### WHAT TO DO
Keep every line where the word "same" appears; drop the rest.

** START OF STORED DATA **

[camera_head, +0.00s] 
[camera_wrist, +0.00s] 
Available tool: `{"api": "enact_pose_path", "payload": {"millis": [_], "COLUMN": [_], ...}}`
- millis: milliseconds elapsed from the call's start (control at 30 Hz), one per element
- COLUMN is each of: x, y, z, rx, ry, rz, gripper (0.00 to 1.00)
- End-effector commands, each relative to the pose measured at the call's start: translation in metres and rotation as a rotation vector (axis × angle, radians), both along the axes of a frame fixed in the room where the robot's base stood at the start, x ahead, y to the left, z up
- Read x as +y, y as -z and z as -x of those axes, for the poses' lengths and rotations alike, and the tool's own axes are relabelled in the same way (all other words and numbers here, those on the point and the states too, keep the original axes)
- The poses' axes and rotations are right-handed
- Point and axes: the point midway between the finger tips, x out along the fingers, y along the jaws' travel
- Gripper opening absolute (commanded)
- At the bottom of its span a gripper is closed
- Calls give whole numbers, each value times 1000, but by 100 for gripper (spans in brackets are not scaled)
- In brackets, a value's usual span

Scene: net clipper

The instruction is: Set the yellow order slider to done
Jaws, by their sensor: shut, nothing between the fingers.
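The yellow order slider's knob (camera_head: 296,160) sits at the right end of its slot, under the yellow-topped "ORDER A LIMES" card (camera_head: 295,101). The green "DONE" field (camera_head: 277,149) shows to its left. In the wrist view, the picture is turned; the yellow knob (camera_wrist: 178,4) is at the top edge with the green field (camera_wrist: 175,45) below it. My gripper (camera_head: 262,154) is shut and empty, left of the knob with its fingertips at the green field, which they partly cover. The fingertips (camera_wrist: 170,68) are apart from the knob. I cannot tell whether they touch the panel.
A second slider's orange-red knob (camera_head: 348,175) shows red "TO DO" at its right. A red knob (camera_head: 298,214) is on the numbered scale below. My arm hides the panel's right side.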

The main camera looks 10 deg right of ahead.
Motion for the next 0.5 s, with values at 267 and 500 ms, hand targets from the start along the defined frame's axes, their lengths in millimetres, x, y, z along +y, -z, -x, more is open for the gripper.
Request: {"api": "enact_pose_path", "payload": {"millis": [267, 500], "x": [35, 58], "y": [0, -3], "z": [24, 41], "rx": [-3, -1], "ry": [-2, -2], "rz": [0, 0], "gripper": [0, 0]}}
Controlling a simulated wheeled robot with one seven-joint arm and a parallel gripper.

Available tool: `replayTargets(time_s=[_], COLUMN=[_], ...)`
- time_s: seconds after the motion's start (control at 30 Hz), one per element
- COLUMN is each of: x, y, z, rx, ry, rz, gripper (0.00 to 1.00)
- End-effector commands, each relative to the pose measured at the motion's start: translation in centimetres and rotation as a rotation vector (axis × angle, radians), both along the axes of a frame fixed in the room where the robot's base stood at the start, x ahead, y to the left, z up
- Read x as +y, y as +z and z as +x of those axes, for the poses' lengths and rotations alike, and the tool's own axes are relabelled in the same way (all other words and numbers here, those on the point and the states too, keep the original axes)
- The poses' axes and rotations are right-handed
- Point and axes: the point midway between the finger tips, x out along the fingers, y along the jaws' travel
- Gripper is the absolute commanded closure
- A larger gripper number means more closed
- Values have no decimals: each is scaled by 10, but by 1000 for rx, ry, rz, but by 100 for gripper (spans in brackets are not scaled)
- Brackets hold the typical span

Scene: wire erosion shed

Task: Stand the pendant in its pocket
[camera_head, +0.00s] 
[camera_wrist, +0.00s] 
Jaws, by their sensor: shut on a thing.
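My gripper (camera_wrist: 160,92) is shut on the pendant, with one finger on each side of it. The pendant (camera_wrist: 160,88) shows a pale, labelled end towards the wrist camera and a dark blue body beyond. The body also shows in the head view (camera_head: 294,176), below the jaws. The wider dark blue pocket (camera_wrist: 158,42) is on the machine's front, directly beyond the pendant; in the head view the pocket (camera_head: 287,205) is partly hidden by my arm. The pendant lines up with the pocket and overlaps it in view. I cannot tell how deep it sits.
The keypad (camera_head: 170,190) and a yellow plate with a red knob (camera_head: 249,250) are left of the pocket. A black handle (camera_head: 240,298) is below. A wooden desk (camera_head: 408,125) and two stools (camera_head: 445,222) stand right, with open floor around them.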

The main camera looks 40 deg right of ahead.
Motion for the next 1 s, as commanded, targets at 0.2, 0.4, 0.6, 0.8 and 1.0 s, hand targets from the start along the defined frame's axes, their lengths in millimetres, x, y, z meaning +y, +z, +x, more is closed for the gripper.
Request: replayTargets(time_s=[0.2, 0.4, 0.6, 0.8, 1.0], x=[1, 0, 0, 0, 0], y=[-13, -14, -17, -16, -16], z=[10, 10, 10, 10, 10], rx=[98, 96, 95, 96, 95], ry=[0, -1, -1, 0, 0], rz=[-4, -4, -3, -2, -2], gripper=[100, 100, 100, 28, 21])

** END OF STORED DATA **

### THE SOLUTION
- Read x as +y, y as -z and z as -x of those axes, for the poses' lengths and rotations alike, and the tool's own axes are relabelled in the same way (all other words and numbers here, those on the point and the states too, keep the original axes)
- Read x as +y, y as +z and z as +x of those axes, for the poses' lengths and rotations alike, and the tool's own axes are relabelled in the same way (all other words and numbers here, those on the point and the states too, keep the original axes)

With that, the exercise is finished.